Дебют в кино известного британского театрального режиссера Деклана Доннеллана и его верного спутника и художника Ника Ормерода оказался неожиданным, поздним, интригующим и разочаровывающим одновременно.
Какое отношение к оригинальному интерпретатору Шекспира и одному из лучших постановщиков «Бориса Годунова» на современной сцене имеет роман Ги де Мопассана «Милый друг», заранее предугадать было невозможно. Предпремьерное интервью режиссера, в котором тот поделился идеей о том, что «в развращенном мире к власти приходят развращенные люди», загадку не прояснило. Концепции Доннеллана бывали тонкими до прозрачности почти неразличимой, но банальными – особенно до такой степени - не были никогда. Остается всю вину свалить на «воздух Парижа», подействовавший на британца столь расслабляющим образом.

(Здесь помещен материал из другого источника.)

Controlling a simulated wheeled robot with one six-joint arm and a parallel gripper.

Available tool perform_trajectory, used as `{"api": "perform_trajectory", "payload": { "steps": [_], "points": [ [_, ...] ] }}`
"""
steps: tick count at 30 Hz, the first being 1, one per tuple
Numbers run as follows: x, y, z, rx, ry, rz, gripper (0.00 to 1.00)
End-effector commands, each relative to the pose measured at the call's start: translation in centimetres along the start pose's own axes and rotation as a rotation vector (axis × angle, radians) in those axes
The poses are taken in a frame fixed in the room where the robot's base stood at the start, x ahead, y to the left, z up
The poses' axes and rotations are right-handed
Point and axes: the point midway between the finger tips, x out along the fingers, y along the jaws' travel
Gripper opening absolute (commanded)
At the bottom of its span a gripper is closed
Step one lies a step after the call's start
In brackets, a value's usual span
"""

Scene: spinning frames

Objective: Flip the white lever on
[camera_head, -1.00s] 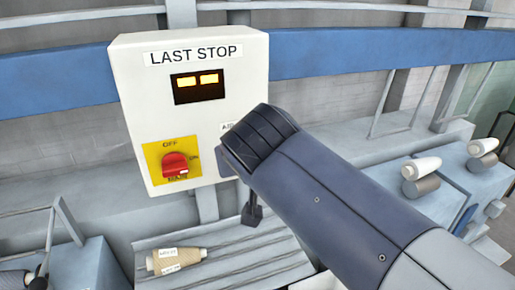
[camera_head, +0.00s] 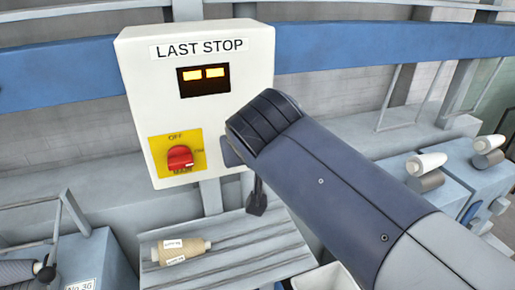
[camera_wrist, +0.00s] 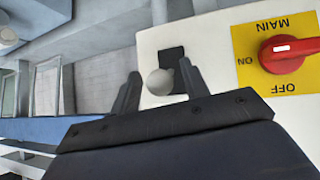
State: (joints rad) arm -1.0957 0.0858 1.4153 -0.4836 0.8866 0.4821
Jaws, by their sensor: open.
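The white lever's pale round knob (camera_wrist: 160,82) shows in the wrist view, in front of a dark plate (camera_wrist: 172,58) on the white box. My gripper (camera_wrist: 158,70) is open, with one dark finger on each side of the knob. Whether either finger touches it I cannot tell. In the head view my arm covers the lever, and one dark finger (camera_head: 256,199) hangs below the arm's end, at the lower right of the white control box (camera_head: 140,90) labelled LAST STOP.
A red rotary switch (camera_head: 180,157) on a yellow MAIN plate sits left of my arm; the wrist view shows it at the right (camera_wrist: 288,52). Two display segments glow amber (camera_head: 203,79). A tan yarn cone (camera_head: 181,251) lies on the slatted shelf below.

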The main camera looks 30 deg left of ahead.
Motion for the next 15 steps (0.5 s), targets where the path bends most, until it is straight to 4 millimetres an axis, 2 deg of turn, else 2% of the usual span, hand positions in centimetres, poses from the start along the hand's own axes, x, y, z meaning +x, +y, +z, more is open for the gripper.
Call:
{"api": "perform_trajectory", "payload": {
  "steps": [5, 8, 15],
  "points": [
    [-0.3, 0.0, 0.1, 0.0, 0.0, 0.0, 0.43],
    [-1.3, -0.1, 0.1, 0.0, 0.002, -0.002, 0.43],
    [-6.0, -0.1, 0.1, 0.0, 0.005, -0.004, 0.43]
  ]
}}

Вот уже второй раз за короткое время титулованные в мире искусства англичане пытаются штурмовать Париж – с одинаковым неуспехом. Не так давно в схожих обстоятельствах провалился Стивен Фрирз с его «Шери» по роману Колетт: пикантная, не лишенная известной горечи, чисто «галльская» любовная история стала всего лишь поводом для демонстрации потрясающей работы художников, сочетавших в декорациях и костюмах цвета и линии с невероятной – собственно, сугубо парижской, – изысканностью.

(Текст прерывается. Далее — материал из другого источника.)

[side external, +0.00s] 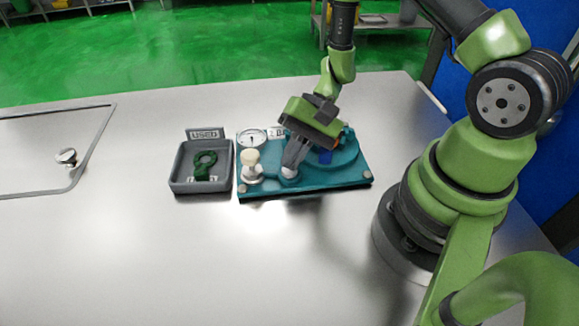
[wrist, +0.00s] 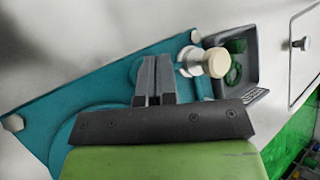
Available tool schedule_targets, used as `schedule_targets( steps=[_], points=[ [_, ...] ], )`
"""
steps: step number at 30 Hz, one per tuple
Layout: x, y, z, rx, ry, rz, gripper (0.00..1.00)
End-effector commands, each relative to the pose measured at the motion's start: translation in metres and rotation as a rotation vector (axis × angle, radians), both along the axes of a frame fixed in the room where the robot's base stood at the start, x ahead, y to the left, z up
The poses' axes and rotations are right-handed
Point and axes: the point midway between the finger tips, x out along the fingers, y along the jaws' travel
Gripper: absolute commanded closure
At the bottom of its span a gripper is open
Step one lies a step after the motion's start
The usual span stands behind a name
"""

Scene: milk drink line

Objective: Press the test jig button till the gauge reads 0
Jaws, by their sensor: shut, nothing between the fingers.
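The teal test jig (side external: 350,180) lies flat on the steel table. Its cream-topped button (side external: 251,158) stands upright on a pale collar at the jig's left end; the wrist view also shows the button (wrist: 216,63). The round white gauge (side external: 251,138) is just behind it, with its reading too small to make out. My gripper (side external: 288,169) is shut and empty, pointing down over the jig to the right of the button and apart from it. A small white rounded part (side external: 289,173) shows at the fingertips; contact cannot be told. In the wrist view the fingers (wrist: 155,62) are together.
A grey tray (side external: 175,181) marked USED stands left of the jig, holding a green ring-shaped part (side external: 204,163). Farther left is an outlined panel with a metal knob (side external: 66,156). The table in front of the jig is clear.

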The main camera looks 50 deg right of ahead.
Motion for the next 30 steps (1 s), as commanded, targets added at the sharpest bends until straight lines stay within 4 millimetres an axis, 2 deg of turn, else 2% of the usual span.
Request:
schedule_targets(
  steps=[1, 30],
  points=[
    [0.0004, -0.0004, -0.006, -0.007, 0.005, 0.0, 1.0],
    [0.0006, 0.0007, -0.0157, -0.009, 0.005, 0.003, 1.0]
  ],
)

Вкус Доннеллана и Ормерода в «Милом друге» оказался попроще, хотя и в их фильме слишком многое отдано на откуп умелым декораторам и превосходным модисткам (платья Умы Турман умопомрачительны). С тою, однако, разницей, что на экране господствует некий абстрактный стиль, пригодный в равной степени и для парижского «третьего рококо» (или ар нуво у тогдашних модников), и для викторианского Лондона. То есть, на самом деле несуществующий. Но только он позволил авторам фильма, к примеру, устроить встречу главного героя, Жоржа Дюруа, с его однополчанином Форестье в грязном темном кабаке (с какими-то забубенными подтанцовками на заднем плане), куда более похожем на паб где-нибудь в Сохо, чем на Фоли Бержер, где, согласно Мопассану, эта встреча происходила. И это при том, что в натурных съемках режиссер ограничен не был. Снимали в Париже: если говорят, что это «Большие бульвары» - это «Большие бульвары».
Дело тут вовсе не в эклектике и не в несоблюдении национальной стилистики со снобистской дотошностью – дело в том, что «среднестатистических» классиков не бывает. Мопассана в том числе. Его сюжеты, его положения, его характеры, осмысленные и содержательные в одних обстоятельствах, в иных – абстрактных, лишенных временной, национальной и авторской идентичности, выглядят сущим вздором. Иначе говоря, Жоржа Дюруа - как главного героя, как существо опасное и притягательное, хотя и сугубо посредственное (вернее, именно благодаря этому), - может написать Мопассан, но не Чарльз Диккенс. У того – из схожего человеческого материала - непременно выйдет гротескный и довольно безобидный идиот мистер Манталини, женолюб, бездельник и альфонс. В Париже этому типу героев не отказывают в чувстве собственного достоинства, в Лондоне – совсем напротив. Британцы «романтичны» в чем угодно – только не в этом. В этом смысле Ла Манш совершенно непреодолим.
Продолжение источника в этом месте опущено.